Rime Royal

 

When Chaucer first began writing the dominant form of verse was the English four-beat couplet, probably derived from the French octosyllabic (eight syllable) couplet, though often more free in the number of syllables allowed in the line. Chaucer's earliest works were in this form. As an example, here is the beginning of The Book of the Duchess:

I have gret wonder, be this lyght,
How that I lyve, for day ne nyght
I may nat slepe wel nygh noght;
I have so many an ydel thoght
Purely for defaute of slep
That, by my trouthe, I take no kep
Of nothing, how hyt cometh or gooth,
Ne me nys nothyng leef nor looth. (BD 1-8)

The line is iambic (unstressed, stressed), but with variations -- the initial unstressed syllable omitted, as at the beginning of line 5 (purely), and the ordinary stress pattern reversed in line 6 (That, by). (The -e on slepe in line 5 is ellided, as usual before w-, and cometh in line 7 is, as usual in Chaucer, pronounced comth.) Yet the lines move smoothly, producing a sort of conversational tone.

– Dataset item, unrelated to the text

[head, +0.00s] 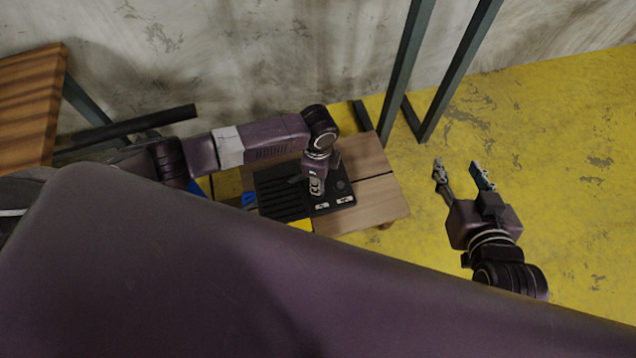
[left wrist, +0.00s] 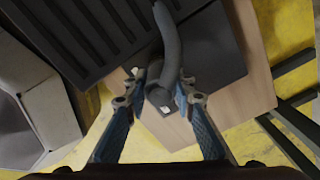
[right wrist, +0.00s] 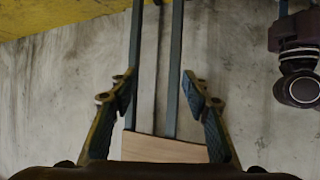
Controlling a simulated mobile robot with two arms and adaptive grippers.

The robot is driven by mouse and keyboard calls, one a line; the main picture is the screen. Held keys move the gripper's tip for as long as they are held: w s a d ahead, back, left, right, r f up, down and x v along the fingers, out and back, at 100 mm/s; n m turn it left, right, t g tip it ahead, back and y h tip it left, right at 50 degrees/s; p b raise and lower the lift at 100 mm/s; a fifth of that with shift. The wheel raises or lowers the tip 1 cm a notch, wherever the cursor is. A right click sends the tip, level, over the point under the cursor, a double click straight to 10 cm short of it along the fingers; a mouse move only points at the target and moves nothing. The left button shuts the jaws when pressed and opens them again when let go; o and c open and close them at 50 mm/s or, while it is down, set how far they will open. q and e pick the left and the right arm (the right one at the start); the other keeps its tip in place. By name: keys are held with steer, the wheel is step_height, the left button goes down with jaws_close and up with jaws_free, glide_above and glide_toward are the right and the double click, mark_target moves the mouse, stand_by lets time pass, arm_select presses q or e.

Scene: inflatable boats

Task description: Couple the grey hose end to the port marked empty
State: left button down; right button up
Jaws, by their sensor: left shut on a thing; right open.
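The black ribbed pump unit (head: 275,196) sits on a small wooden table. Its right part carries a round dial (head: 340,186) and two small white labels (head: 345,200), too small to read. My left gripper (head: 316,188) points down over this right part. In the left wrist view its fingers are shut on the end of the grey hose (left wrist: 170,42), which curves away over the unit (left wrist: 92,35). The ports are hidden under the gripper and hose, so I cannot tell whether the end touches one. My right gripper (head: 460,170) is open and empty, right of the table.
The wooden table (head: 378,192) has bare top right of the unit. Dark metal legs (head: 408,70) stand behind it against the grey wall. A slatted wooden piece (head: 28,100) is at the far left. The yellow floor (head: 570,130) on the right is clear.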

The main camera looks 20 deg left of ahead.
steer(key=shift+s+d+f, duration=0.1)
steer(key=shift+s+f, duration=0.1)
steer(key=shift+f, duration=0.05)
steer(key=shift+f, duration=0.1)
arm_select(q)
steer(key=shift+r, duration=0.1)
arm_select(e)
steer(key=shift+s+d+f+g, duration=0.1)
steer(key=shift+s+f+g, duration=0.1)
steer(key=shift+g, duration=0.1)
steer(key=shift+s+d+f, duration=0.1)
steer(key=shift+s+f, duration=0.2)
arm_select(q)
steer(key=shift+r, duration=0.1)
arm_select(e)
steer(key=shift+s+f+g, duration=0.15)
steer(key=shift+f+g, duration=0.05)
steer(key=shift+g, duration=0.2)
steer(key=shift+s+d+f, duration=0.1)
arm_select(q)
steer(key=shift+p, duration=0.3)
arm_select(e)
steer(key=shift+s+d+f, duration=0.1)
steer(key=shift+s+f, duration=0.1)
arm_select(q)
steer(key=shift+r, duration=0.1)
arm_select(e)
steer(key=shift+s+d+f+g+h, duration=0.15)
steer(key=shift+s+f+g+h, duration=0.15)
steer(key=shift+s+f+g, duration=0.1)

Chaucer used this four-beat line for the last time in the House of Fame. He experimented with a variety of stanza forms in iambic pentameter (ten syllables, with five stressed syllables) and in The Legend of Good Women he used (for the first time in English) the iambic pentameter couplets familiar to every reader of The Canterbury Tales. Readers who know this form from later writers, such as Alexander Pope, should note that Chaucer's verses are not "heroic" or "closed" couplets (which end with a full stop) but rather what the sixteenth century critic George Gascoigne (Certaine Notes of Instruction, 1585) called "riding rime":

. . . a notable kind of ryme, called ryding rime, and that is suche as our Mayster and Father Chaucer used in his Canterburie tales, and in diverse other delectable and light enterprises . . . As this riding rime serveth most aptly to wryte a merie tale, so rythme royall is fiteth for a grave discourse. (Quoted from Elizabethan Critical Essays, ed. C. Gregory Smith, Vol I, p. 56 [Widener: 10467.44.2]).

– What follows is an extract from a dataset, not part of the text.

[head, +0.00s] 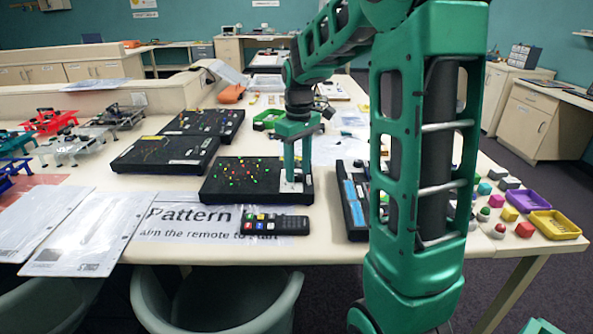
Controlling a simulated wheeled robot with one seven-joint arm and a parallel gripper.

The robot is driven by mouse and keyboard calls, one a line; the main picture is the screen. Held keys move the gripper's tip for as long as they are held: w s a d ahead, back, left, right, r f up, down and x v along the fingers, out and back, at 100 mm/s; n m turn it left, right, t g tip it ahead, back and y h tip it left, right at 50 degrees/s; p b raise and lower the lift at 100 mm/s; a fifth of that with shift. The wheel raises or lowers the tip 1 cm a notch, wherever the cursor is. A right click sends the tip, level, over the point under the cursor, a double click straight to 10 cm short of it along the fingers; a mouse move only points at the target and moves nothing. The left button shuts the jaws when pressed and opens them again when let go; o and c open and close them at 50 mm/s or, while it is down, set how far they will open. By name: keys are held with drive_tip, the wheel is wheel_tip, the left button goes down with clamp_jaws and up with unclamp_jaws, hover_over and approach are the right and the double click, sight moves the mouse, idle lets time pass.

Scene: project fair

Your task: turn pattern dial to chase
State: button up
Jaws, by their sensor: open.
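A black board (240,178) with several small red, green and yellow lights lies on the table near its front edge. A pale panel (292,188) is at the board's right end. My gripper (296,177) points straight down over this panel, with its fingertips low and close to it. Its jaws are open. I cannot make out the pattern dial or its pointer; the fingers cover most of that spot. I cannot tell whether the fingers touch anything. A sheet printed "Pattern" (170,222) lies in front of the board.
A black remote (275,223) lies on the sheet's right part. Two more black boards (165,155) sit behind left. A black tray with blue parts (353,203) stands right of the board. Coloured blocks and a yellow tray (555,226) are at right. A chair (218,300) stands in front.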

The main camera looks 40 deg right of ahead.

Rime Royal (which Gascoigne calls "rhythme royal") is a stanza that Chaucer adopted in his middle years, when he was greatly influenced by the Italian writers, most notably Giovanni Boccaccio. This is the stanza Chaucer used in his great Troilus and Criseyde (which he based on Boccaccio's Il Filostrato). It consists of seven iambic pentameter lines riming ababbcc.

The double sorwe of Troilus to tellen,        A
That was the kyng Priamus sone of Troye, B
In lovynge, how his aventures fellen          A
Fro wo to wele, and after out of joie,         B
My purpos is, er that I parte fro ye.             B
Thesiphone, thow help me for t'endite       C
Thise woful vers, that wepen as I write.     C
      (Troilus and Criseyde, Bk 1, 1-7)

Where Chaucer got the form is not known; it was never used in English before Chaucer. In French a similar stanza called chant royal sometimes appears in lyric poetry, and it has been held that Chaucer adopted the form from the works of Guillaume de Machaut (c. 1300-1377). Or Chaucer may have adapted the Italian ottava rime, which consists of eight eleven-syllabled lines. riming abababcc; Chaucer had used an eight line stanza (ababbcbc) in his Monk's Tale. To adapt ottava rima to a seven-line form he had merely to drop the fifth line.

The name "rime royal" is likewise obscure (the phrase is not used in Middle English; it first appears in Gascoigne, as quoted above). Those who derive the form from French take it that the name is based on the French phrase chant royal; others have held that it is so called because of its use by Chaucer's royal admirer, King James I of Scotland (1394-1437), in his The Kingis Quair (The King's Book). Gascoigne seems to have thought the name derived from its splendid character: "This hath bene called Rithme royall, and surely it is a royall kinde of verse, serving best for grave discourses."

Chaucer's followers agreed, and rime royal served as the domninant form for sophisticted narrative poetry from Chaucer's own lifetime until Shakespeare's Rape of Lucrece (1594).

In The Canterbury Tales the stanza is used in The Man of Law's Tale, The Clerk's Tale, The Prioress's Tale, and The Second Nun's Tale. All are "grave discourses," and all are works concerning the suffering of innocent victims. Chaucer's "riding rime" is not restricted to "merry" tales: The Knight's Tale is clearly a grave discourse, and The Physician's Tale concerns the pathetic fate of an innocent victim. However, it is notable that the use of rime royal is restricted to this group of tales. The only other tales in stanzas are The Monk's Tale (which deals in part with innocent victims, such as Ugolino and his children), and Sir Thopas (for which Chaucer employs the stanzaic form of the popular minstrel romances).